Le juré "je reviens sur ma question, je l’ai mal formulée, excusez-moi. Plus d’un demi-siècle après, cela fait très loin pour nous, est-ce aussi loin pour vous ? "

Mon père me glisse : " c’est la question fondamentale ".

Hertz Librach "durant cinquante ans, quand on trimballe pendant des années et des années, il reste toujours quelque chose qui ne bouge pas, ce sont les conditions inhumaines de la Shoah. Cela ne s’évapore pas. Je ne connais pas quelqu'un, chez qui cela ne vibre pas encore. "

Une autre juré "où Edwidge s’est-elle adressée quand elle est venue à Bordeaux ? "

Hertz Librach " A Libourne, là on lui a dit : " il est au fort du Hâ ". Elle a été surprise qu’au fort du Hâ, il y ait des Allemands. "

Le juré " Est-ce qu’on était au courant des camps d’extermination ? "

Hertz Librach " En 1943, quand je suis rentré à Paris, cette femme dont je vous ai parlé, laissait marcher sa radio tous les jours, elle écoutait Radio-Londres - le 19 avril, j’ai entendu l'histoire du ghetto de Varsovie, racontée par un rescapé.
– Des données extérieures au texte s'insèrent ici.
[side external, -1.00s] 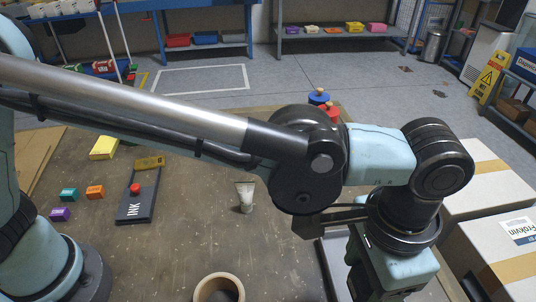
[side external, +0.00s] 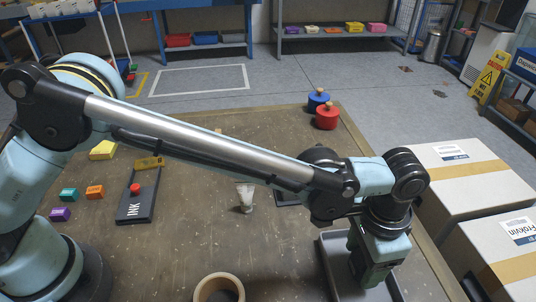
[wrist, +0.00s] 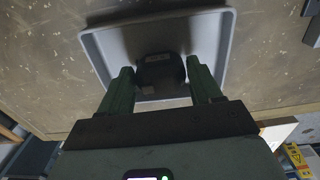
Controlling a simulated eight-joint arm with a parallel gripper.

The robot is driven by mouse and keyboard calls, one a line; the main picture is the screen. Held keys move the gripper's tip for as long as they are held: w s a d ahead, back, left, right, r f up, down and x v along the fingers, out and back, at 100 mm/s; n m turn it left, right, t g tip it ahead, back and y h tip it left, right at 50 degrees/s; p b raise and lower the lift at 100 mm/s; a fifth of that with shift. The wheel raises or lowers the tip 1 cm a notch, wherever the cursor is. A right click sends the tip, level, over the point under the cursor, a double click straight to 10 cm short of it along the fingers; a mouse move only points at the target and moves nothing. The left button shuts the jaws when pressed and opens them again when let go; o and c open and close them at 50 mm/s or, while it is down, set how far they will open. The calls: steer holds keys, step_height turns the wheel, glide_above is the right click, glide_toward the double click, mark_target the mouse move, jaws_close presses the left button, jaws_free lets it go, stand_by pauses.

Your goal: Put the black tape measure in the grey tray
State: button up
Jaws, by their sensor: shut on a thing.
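The black tape measure (wrist: 160,72) shows in the wrist view between the two green fingers of my gripper (wrist: 162,84), which is shut on it. The grey tray (wrist: 227,45) lies behind and around it in that view, so the tape measure is over or inside the tray. In the side view the grey tray (side external: 328,262) is at the lower right, with my gripper (side external: 372,278) low over it. The tape measure is hidden there. I cannot tell whether it touches the tray floor.
Large cardboard boxes (side external: 455,185) stand right of the tray. A white tube (side external: 245,197), a round wooden container (side external: 219,285) and a dark INK pad (side external: 137,205) are on the table to the left. Red (side external: 326,118) and blue (side external: 317,103) knobbed pieces stand at the back.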

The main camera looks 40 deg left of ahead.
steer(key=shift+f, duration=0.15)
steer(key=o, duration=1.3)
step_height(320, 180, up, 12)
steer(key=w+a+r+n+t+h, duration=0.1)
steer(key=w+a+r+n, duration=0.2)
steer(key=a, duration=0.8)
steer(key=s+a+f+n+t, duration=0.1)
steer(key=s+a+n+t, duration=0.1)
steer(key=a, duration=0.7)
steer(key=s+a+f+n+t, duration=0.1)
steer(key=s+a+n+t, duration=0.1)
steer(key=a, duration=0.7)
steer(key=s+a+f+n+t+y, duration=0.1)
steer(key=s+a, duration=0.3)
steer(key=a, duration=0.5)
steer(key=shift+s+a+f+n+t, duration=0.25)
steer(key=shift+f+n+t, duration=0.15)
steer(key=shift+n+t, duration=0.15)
[ Pour lire le texte de Radio Londres, Cliquez ici :

Ici, Radio Londres ]

Il racontait les combats. A la fin, il a dit : " il y avait dans le ghetto, trois cent cinquante mille à quatre cent mille personnes, au moment de l’insurrection cinquante mille. Le speaker a dit : " les Juifs survivants ont été envoyés à Treblinka ", il parlait des chambres à gaz. Il parlait d’extermination. Quand on arrêtait les enfants en bas âge ou les vieillards ou les familles entières, on savait qu’ils n’allaient pas dans des camps de travail. A Treblinka, la durée de vie ne dépassait pas quinze jours. "
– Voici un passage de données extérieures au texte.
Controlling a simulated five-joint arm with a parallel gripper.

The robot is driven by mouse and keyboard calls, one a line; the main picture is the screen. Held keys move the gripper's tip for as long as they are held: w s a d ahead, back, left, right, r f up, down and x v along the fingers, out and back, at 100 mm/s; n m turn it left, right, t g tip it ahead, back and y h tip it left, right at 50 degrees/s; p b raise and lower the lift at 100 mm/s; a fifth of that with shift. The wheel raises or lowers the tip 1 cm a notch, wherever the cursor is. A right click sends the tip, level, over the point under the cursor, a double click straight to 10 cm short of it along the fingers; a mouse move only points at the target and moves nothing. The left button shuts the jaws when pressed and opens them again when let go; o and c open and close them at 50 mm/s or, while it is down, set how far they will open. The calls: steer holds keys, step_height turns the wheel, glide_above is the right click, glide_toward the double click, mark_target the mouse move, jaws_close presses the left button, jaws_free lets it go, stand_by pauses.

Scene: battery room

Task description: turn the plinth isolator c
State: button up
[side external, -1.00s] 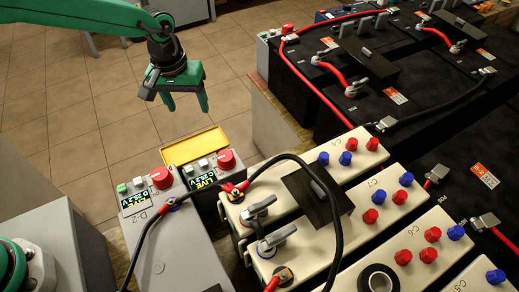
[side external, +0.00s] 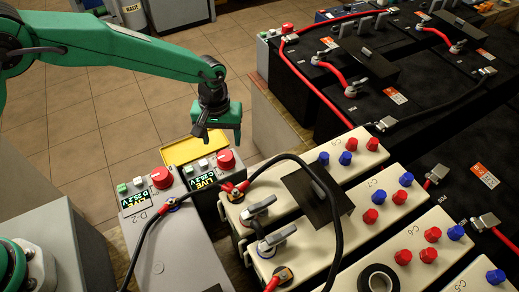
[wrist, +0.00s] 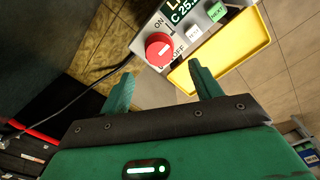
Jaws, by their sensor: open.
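The plinth isolator c is a red round knob (side external: 226,160) on the grey box with a lit "LIVE" display, beside the yellow tray. In the wrist view the red knob (wrist: 159,49) sits between ON and OFF marks, beside a display starting with "C 25". Its pointer position is too small to read surely. My gripper (side external: 219,135) hangs just above and behind this knob, fingers down, open and empty. In the wrist view my gripper (wrist: 161,80) has its two green fingertips apart, with the knob ahead of the gap between them.
A second grey box with a similar red knob (side external: 161,177) stands to the left. A yellow tray (side external: 192,147) lies behind the boxes. A black cable (side external: 300,158) arches over the cream battery units (side external: 300,215) at right. Tiled floor lies clear behind.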

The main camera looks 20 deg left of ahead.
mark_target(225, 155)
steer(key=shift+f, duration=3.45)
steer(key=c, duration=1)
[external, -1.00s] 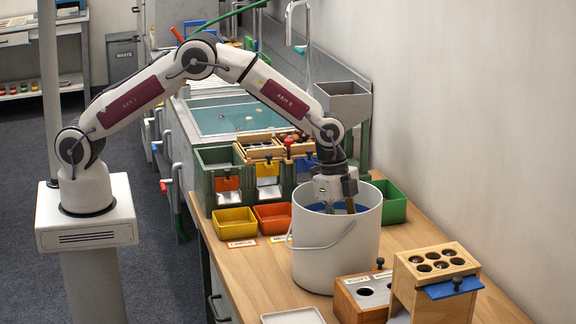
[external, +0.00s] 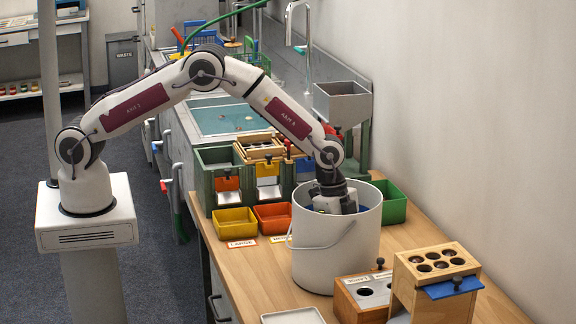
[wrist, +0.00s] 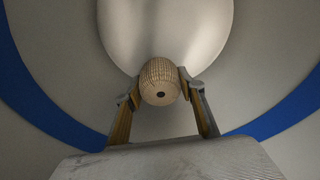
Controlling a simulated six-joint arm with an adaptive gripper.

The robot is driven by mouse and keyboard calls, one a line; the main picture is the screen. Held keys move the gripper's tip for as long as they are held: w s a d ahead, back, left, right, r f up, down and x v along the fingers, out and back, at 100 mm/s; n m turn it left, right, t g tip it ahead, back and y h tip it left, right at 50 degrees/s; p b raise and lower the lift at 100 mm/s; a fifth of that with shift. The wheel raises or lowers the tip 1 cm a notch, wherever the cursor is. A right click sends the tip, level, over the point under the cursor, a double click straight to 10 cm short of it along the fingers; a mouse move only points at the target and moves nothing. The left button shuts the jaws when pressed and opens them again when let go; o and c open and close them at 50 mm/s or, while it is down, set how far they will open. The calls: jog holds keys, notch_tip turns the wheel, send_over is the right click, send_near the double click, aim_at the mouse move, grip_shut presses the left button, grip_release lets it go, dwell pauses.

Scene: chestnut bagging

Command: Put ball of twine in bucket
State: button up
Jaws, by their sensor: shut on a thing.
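The white bucket (external: 335,250) stands upright on the wooden bench, its wire handle hanging down the front. My gripper reaches down inside it, so its fingers are hidden in the external view. I cannot tell whether the twine touches the bucket's bottom.
A yellow tray (external: 235,222) and an orange tray (external: 272,216) sit left of the bucket, a green bin (external: 392,203) behind it to the right. A wooden block with holes (external: 435,285) and a smaller box (external: 362,298) stand in front right.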

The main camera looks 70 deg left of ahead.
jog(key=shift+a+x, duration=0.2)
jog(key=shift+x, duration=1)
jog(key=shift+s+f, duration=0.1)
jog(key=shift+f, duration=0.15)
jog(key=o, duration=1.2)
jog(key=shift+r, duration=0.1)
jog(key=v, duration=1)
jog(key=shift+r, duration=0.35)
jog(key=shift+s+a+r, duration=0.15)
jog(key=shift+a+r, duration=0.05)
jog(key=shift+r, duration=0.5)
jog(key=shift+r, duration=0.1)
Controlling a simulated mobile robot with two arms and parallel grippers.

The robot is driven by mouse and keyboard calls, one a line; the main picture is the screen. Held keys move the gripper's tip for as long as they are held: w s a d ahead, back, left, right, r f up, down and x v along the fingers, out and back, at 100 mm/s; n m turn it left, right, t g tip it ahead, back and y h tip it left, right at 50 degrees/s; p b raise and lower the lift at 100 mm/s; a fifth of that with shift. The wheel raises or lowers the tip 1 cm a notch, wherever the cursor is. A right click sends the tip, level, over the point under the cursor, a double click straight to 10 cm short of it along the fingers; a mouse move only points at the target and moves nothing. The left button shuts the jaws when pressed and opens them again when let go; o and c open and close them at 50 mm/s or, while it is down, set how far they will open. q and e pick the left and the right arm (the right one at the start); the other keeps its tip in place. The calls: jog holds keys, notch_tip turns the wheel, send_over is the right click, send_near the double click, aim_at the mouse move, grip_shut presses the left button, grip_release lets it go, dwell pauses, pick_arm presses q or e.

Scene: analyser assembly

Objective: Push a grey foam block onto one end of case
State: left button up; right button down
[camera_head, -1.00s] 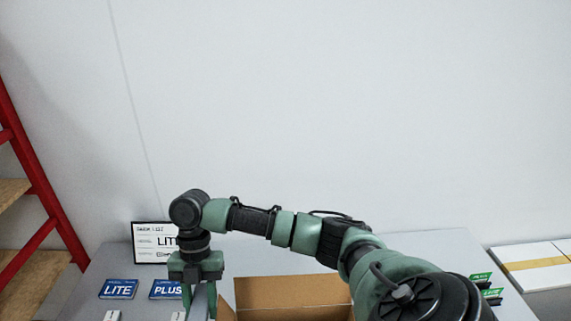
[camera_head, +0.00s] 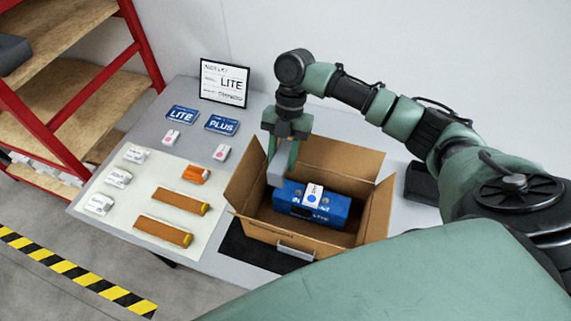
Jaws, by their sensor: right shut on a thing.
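The blue case (camera_head: 335,211) lies inside an open cardboard box (camera_head: 282,234), with a white label on its top. My right gripper (camera_head: 283,158) reaches down into the box from above and is shut on a grey foam block (camera_head: 277,168). The block is at the left end of the case. I cannot tell whether it touches the case or sits fully on that end. My left gripper is not in view.
Another grey piece (camera_head: 296,250) is at the box's front side. A pale mat (camera_head: 150,210) at left holds orange-brown parts and small white packs. A red-framed shelf (camera_head: 75,115) is at far left.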

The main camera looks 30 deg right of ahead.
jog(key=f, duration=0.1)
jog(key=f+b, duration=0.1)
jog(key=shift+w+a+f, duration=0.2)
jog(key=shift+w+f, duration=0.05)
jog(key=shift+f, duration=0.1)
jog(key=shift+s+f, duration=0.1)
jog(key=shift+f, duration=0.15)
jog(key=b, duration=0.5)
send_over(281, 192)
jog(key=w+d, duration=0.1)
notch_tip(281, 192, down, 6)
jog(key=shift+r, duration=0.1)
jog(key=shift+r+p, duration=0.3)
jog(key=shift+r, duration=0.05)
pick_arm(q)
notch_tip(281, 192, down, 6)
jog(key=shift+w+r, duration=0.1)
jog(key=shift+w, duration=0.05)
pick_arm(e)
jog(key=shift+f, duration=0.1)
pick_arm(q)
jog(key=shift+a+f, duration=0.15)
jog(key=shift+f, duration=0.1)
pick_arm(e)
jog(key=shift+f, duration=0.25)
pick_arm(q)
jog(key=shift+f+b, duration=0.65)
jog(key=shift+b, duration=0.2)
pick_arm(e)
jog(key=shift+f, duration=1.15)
Un assesseur " Vous êtes partie civile pour Benjamin. Il a 19 ans quand il est déporté dans le convoi du 18 juillet et pour votre cousin, il a 26 ans. C’est bien cela ? "

Hertz Librach " Oui. "

L'assesseur " Donc vous poursuivez Papon pour complicité de crimes contre l'humanité . Avez-vous été partie civile dans d’autres procès ? "

Hertz Librach " Je ne comprends pas. "

Le président Castagnède " l’assesseur vous demande si vous avez porte plainte contre d’autres personnes pour crimes contre l'humanité à Paris, c’est bien cela Monsieur l’Assesseur ? "
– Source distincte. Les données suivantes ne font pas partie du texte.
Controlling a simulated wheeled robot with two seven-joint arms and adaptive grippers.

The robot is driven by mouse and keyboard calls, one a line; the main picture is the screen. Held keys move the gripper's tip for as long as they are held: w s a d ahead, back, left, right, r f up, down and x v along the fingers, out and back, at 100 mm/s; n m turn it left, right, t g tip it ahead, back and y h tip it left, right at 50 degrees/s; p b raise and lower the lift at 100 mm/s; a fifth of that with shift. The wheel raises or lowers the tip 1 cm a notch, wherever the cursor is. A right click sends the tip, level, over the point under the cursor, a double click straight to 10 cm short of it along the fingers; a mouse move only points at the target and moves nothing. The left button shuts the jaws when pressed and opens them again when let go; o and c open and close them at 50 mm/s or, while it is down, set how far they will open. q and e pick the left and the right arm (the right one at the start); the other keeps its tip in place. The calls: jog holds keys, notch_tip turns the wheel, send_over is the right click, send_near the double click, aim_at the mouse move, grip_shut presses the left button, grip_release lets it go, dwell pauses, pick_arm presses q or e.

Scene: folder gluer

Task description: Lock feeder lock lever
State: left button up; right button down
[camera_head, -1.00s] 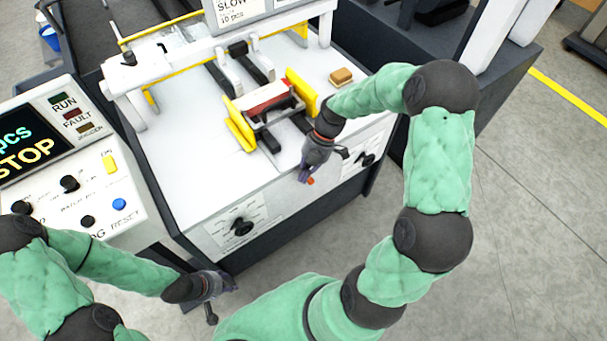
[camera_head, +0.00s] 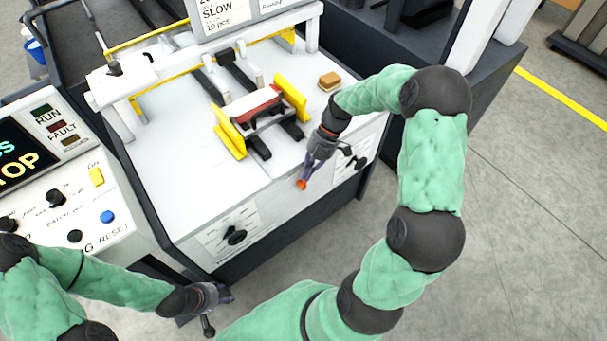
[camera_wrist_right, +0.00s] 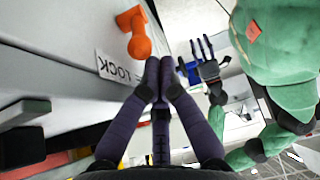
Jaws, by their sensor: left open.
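The feeder lock lever (camera_head: 301,184) is a small orange handle on the front face of the white feeder. In the right wrist view the orange lever (camera_wrist_right: 138,38) stands out from the panel beside a LOCK label (camera_wrist_right: 118,67). My right gripper (camera_head: 305,177) is at the lever in the head view and partly overlaps it. In the right wrist view its fingertips (camera_wrist_right: 160,66) are together with nothing seen between them, just right of the lever and apart from it. My left gripper (camera_head: 227,292) is open and empty, low in front of the machine; it also shows in the wrist view (camera_wrist_right: 205,55).
Black knobs (camera_head: 235,236) sit on the feeder front either side of the lever. A carton stack (camera_head: 254,104) lies between yellow guides (camera_head: 230,134) on top. The control panel (camera_head: 75,200) stands at the left. Floor in front of the feeder is clear.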

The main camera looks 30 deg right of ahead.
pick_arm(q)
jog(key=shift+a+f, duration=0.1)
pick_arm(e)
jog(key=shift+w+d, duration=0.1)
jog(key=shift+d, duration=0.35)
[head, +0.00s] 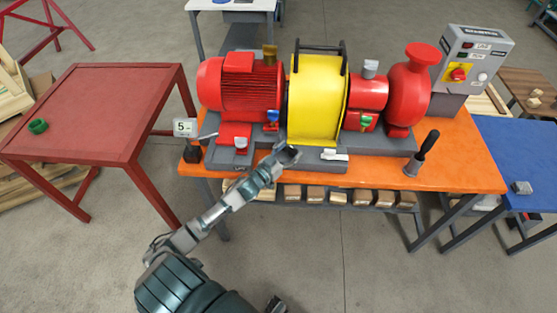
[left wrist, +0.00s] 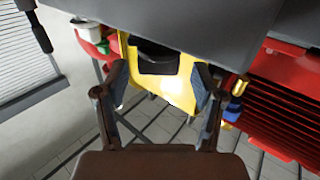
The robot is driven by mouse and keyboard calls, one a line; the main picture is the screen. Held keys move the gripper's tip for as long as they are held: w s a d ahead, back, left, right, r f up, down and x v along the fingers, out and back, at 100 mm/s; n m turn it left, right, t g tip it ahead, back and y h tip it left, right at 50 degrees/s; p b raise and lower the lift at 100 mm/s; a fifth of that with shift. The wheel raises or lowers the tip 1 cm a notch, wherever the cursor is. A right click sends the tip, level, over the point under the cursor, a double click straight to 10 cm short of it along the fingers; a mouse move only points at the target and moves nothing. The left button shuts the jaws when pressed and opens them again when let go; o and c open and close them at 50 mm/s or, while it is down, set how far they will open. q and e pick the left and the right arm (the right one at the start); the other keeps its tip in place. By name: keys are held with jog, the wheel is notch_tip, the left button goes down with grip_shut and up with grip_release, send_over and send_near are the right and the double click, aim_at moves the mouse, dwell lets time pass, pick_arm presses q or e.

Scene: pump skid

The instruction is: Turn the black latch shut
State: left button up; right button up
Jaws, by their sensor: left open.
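The yellow guard (head: 318,100) stands between the red motor (head: 240,85) and the red pump (head: 408,95). My left gripper (head: 287,154) is in front of the guard's lower left side, above the grey base. In the left wrist view my left gripper (left wrist: 160,95) has its two fingers spread, with nothing between them. A black part (left wrist: 158,58), seemingly the latch, lies against the yellow guard (left wrist: 178,88) beyond the fingertips, slightly left of centre between them. No contact shows. In the head view the latch cannot be made out behind my gripper. My right gripper is not clearly seen.
The skid stands on an orange table (head: 465,160). A black-handled lever (head: 424,150) stands at its front right, a control box (head: 470,60) behind. A small display reading 5 (head: 185,127) is at the left end. A red table (head: 95,105) is at left.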

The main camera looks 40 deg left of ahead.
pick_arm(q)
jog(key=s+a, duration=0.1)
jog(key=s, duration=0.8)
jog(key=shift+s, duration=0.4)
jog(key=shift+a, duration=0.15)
Hertz Librach " Oui, pour ceux qui ont été arrêtés à Bordeaux. "

L’assesseur " Pas d’autres procédures ? "

Hertz Librach " Il n’y a pas eu d’autres procédures à Paris. "

L’assesseur " Oui, mais le commissaire dont vous parlez ? "

Hertz Librach " On ne m’a jamais rien demandé. "

Maître Levy " Je souhaite déposer un donné acte de la question posée par l’assesseur pour qu’elle soit inscrite au plumitif. "

Maître Klarsfeld " On peut comprendre que ce n’était pas facile pour les survivants de porter plainte au retour des camps. Il s’est passé la même chose à Bordeaux, les nazis étaient de connivence avec les Français. Je soumets cet élément de réponse à votre réflexion. "

Le président Castagnède " Je souhaite que le donné acte soit déposé par écrit et j’y répondrai. "

L’assesseur " Ce sont les services allemands qui ont arrêté Léon Librach. Son épouse s’est rendue au fort du Hâ auprès des autorités de la section allemande. "

Hertz Librach " Oui, je le confirme. "

L’assesseur " Savez-vous si des poursuites ont été engagées de ce chef contre les Allemands ? "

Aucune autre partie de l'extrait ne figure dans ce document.